The cost to pressure wash a commercial building varies based on a number of factors, including the exterior materials you'll be cleaning, whether any water sources are available on-site and the time frame you have in which to complete the work. Therefore, creating a pressure-washing bid template for your business requires you to gather some information to accurately calculate the base cost of your materials and labor. Once you know how much the job will cost you to complete, you can add a profit-margin markup to satisfy your business goals.
The type of cleaning chemical you bring to the job site depends on the material you're cleaning. For example, a block building will require a more powerful cleaning substance than a material like vinyl. Once you've selected the type(s) of chemicals, make sure you also correctly estimate the amount needed based on the square footage you'll be covering. Make note of whether you need to rent any specialty equipment like bucket trucks or cherry pickers to reach the building's full height.
Your estimated cost to pressure wash a commercial building usually does not need to take into account the cost of water. It's wise to clearly state in your contract that the property owner is responsible for paying the water bill and to give an estimate of how much water your machines will use during the cleaning project. This little detail can set you apart from the competition in terms of professionalism and customer care.
However, it's possible that you may be asked to bring your own water tank. If you're able to do so, great. If not, you need to find out quickly so that you don't waste any more of your time bidding for a job that you can't complete.
Finally, locate the water sources on the property in order to bring the proper length of hose to reach all areas.
When does the client expect this work to be completed? Can you do the work as a team of one, or do you need all hands on deck? Keep in mind that you'll need to do the bulk of your work when the commercial property doesn't have much traffic, which means early in the morning or on weekends.

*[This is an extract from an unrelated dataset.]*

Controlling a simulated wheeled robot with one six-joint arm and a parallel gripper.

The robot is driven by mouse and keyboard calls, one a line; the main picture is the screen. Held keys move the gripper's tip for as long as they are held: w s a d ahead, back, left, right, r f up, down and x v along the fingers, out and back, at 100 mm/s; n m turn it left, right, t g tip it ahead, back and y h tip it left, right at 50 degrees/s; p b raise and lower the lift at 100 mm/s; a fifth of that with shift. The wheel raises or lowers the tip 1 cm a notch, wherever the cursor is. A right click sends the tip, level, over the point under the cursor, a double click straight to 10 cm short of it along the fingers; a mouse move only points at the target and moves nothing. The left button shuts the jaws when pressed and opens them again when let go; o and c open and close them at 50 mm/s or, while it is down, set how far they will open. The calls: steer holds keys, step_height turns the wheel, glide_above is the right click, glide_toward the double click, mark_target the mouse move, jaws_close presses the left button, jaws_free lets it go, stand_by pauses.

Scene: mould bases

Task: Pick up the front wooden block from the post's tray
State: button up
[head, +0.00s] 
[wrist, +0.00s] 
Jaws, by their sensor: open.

Finally, you need to know exactly how big of a project you're handling. If you're submitting a proposal based on an RFP or a bidding site, the linear footage or square footage may be supplied by the client. Otherwise, you'll need to visit the property yourself to take some measurements. This information will allow you to determine how much cleaning equipment and manpower you'll need in order to get the job done on schedule.
With all of the information that you've gathered, create an itemized list of the materials, equipment and labor that you'll need to get the job done. Then, you need to add your profit margin so there's money left over to reinvest in your business, to pay business taxes and to pay yourself.
If you're new to pressure washing, you may need to research your competitors to find out what their profit margins are so your bids stay competitive. For example, if you want a profit margin of 50% and your base labor and materials cost $500, you'll charge your client $1,000 so that 50% of that revenue is profit.
Note that many pressure-washing companies express their rates in terms of square footage or linear footage, but due to the numerous variables that affect each project, it can be helpful to calculate the overall costs first and then break it down into a square footage rate for your commercial pressure-washing proposal template.